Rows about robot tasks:
══════
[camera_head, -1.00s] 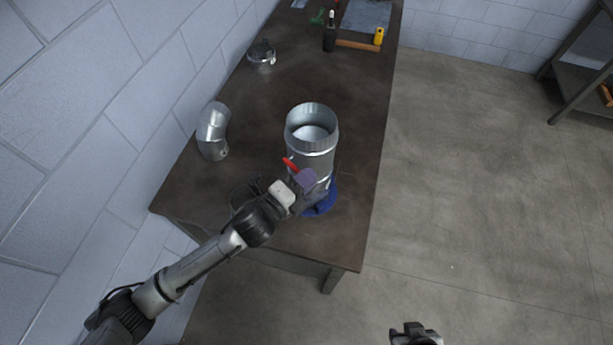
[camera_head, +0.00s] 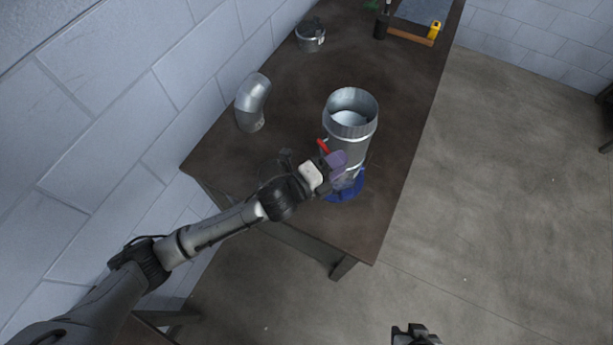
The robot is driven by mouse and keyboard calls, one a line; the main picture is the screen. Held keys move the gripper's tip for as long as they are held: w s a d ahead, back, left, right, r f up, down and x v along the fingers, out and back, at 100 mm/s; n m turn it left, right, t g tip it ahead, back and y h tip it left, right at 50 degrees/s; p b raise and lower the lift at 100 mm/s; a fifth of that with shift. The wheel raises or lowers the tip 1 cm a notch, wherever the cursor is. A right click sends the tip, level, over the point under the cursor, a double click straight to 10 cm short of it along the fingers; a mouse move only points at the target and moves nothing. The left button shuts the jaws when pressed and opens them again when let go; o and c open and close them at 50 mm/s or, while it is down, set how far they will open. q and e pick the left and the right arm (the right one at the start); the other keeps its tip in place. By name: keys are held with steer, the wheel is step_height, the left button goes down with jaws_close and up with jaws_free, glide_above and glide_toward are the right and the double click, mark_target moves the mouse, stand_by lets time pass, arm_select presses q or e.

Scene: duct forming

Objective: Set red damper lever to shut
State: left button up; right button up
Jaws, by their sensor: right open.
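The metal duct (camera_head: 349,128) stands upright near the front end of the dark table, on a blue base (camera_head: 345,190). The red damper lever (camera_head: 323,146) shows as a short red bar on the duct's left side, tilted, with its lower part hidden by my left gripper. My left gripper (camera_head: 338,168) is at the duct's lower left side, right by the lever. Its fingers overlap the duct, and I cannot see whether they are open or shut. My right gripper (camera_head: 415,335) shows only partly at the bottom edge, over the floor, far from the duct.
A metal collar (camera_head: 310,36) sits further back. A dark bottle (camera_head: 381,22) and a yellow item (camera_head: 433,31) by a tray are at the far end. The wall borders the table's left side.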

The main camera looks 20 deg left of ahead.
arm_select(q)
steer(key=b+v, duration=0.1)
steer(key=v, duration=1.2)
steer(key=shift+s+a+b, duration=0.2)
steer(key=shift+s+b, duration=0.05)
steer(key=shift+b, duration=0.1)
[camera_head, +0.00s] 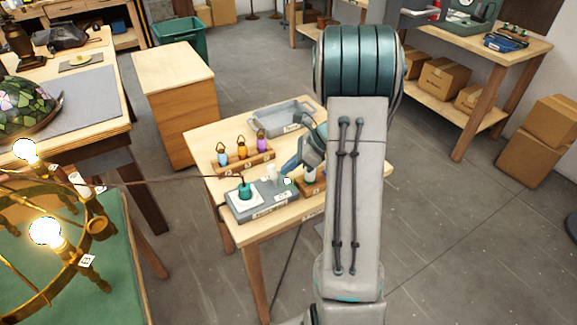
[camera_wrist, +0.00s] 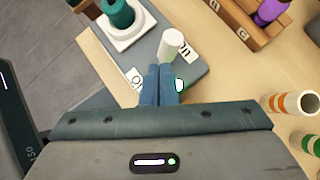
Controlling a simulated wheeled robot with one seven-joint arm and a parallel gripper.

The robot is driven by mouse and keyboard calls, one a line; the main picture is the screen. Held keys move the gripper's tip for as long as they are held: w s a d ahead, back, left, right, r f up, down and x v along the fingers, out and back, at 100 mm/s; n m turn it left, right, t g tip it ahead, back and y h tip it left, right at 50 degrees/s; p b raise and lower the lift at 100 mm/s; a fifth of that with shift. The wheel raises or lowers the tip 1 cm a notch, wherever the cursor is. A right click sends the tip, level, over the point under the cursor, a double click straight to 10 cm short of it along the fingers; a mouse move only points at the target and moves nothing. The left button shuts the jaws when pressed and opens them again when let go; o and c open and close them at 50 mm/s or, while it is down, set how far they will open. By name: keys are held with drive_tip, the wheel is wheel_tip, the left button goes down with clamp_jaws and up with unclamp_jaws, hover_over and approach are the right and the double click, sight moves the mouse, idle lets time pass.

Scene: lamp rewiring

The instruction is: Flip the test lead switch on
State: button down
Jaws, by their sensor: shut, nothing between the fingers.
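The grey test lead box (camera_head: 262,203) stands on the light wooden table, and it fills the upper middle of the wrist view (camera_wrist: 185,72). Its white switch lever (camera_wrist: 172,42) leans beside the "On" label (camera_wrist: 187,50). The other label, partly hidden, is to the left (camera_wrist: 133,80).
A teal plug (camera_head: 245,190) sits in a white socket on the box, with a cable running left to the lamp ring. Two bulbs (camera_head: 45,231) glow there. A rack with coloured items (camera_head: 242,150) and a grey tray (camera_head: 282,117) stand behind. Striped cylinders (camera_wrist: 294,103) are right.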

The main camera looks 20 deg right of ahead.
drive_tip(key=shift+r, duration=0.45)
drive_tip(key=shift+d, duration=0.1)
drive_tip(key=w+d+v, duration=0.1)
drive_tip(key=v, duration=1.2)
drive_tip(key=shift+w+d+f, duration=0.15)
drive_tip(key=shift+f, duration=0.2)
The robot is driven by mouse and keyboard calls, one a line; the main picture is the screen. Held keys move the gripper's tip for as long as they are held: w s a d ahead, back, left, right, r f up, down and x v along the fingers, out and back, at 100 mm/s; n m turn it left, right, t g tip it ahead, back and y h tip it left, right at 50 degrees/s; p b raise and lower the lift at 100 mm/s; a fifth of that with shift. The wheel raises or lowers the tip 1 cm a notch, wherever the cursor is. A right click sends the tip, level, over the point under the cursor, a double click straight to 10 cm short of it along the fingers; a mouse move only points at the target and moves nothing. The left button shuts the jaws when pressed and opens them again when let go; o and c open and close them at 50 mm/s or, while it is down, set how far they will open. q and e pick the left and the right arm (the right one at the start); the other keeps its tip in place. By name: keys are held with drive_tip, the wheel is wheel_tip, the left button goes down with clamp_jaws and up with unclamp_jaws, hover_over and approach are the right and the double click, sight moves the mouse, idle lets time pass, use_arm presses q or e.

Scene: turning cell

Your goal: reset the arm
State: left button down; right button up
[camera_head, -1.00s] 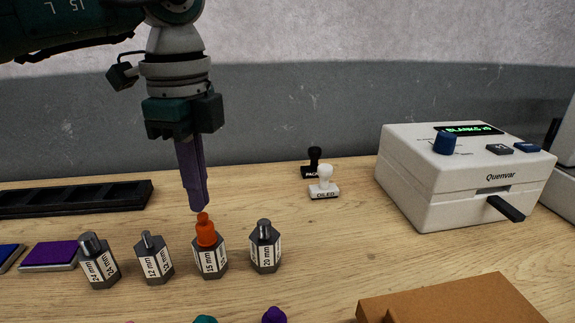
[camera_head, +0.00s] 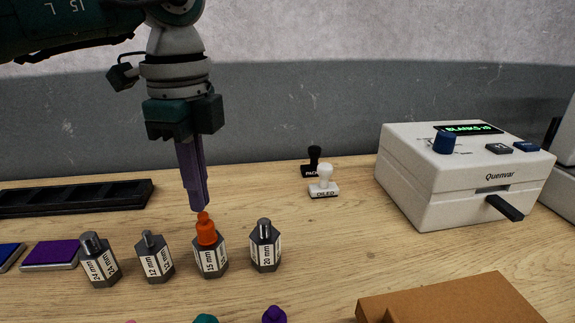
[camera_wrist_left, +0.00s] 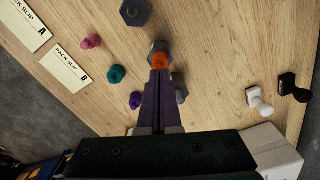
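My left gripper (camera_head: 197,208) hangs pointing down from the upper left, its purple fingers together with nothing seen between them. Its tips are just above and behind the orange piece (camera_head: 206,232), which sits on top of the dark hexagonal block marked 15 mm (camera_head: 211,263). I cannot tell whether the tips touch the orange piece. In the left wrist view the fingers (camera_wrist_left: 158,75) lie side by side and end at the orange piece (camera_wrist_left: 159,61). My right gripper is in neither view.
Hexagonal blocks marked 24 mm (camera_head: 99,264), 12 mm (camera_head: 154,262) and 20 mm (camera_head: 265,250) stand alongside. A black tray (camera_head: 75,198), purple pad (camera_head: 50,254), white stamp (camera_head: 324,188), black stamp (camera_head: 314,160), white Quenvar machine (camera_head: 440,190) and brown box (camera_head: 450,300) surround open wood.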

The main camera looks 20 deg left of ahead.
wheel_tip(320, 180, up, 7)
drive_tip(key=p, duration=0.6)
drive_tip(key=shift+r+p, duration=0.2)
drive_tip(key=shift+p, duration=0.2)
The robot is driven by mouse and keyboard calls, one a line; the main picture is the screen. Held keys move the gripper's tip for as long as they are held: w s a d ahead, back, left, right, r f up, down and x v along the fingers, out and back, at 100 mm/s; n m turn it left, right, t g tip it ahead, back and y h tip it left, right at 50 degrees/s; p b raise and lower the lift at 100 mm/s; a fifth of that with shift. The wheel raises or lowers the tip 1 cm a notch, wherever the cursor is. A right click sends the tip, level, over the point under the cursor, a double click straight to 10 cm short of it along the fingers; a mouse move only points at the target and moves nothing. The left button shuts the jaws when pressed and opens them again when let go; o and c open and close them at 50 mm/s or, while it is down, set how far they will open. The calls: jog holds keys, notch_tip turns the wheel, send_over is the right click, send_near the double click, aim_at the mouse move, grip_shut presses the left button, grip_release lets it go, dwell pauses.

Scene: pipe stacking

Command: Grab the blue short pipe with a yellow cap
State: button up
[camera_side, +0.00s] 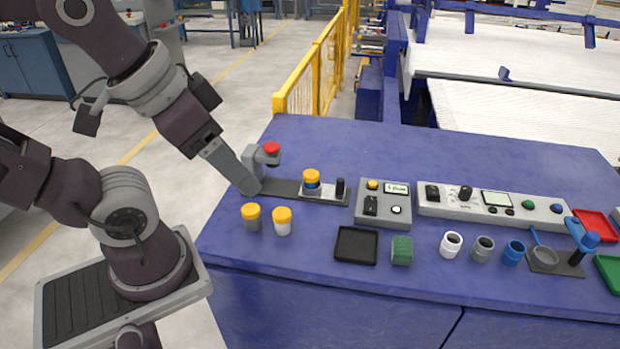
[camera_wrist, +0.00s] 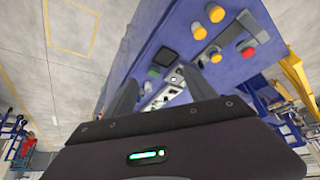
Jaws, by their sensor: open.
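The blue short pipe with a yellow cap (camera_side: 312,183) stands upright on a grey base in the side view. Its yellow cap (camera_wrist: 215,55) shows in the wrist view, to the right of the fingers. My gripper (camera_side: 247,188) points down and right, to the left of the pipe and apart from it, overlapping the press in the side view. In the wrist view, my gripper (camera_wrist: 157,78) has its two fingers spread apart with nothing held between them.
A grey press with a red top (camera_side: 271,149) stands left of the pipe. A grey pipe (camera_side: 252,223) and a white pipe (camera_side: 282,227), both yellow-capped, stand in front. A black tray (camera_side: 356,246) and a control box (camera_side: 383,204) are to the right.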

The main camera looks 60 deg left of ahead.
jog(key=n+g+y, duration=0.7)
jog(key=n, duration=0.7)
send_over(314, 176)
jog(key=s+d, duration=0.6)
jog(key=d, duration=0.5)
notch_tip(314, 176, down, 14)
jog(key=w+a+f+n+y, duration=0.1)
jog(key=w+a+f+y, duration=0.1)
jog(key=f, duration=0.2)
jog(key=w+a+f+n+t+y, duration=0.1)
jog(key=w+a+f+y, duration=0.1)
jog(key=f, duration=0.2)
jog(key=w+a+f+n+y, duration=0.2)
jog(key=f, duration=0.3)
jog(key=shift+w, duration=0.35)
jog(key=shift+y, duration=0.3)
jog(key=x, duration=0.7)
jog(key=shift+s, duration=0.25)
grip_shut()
══════
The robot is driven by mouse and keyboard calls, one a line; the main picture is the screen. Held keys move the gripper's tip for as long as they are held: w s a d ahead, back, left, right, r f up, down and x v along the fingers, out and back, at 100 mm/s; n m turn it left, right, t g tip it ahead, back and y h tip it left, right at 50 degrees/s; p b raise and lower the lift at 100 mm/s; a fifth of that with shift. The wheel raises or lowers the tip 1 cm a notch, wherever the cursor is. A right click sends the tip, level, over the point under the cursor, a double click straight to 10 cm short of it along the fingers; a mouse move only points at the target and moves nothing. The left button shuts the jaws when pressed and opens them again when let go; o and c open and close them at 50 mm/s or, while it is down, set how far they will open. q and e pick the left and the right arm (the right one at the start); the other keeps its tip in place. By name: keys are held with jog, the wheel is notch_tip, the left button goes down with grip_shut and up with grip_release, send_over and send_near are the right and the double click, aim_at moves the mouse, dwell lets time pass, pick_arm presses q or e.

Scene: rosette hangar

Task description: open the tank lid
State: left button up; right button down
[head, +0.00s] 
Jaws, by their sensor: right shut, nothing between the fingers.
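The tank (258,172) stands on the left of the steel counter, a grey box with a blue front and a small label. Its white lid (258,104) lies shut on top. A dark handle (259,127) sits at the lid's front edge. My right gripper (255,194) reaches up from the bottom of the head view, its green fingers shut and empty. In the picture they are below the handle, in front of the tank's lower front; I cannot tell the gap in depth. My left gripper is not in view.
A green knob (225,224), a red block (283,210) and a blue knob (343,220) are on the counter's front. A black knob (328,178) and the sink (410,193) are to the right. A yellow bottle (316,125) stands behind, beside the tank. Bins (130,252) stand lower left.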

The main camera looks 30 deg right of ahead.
══════
### Exercise
Solely the line containing "Scene: rosette hangar", the line containing "[head, +0.00s]", and the lines between them are to be given again, exactly as written.

### Solved problem
Scene: rosette hangar

Task description: open the tank lid
State: left button up; right button down
[head, +0.00s] 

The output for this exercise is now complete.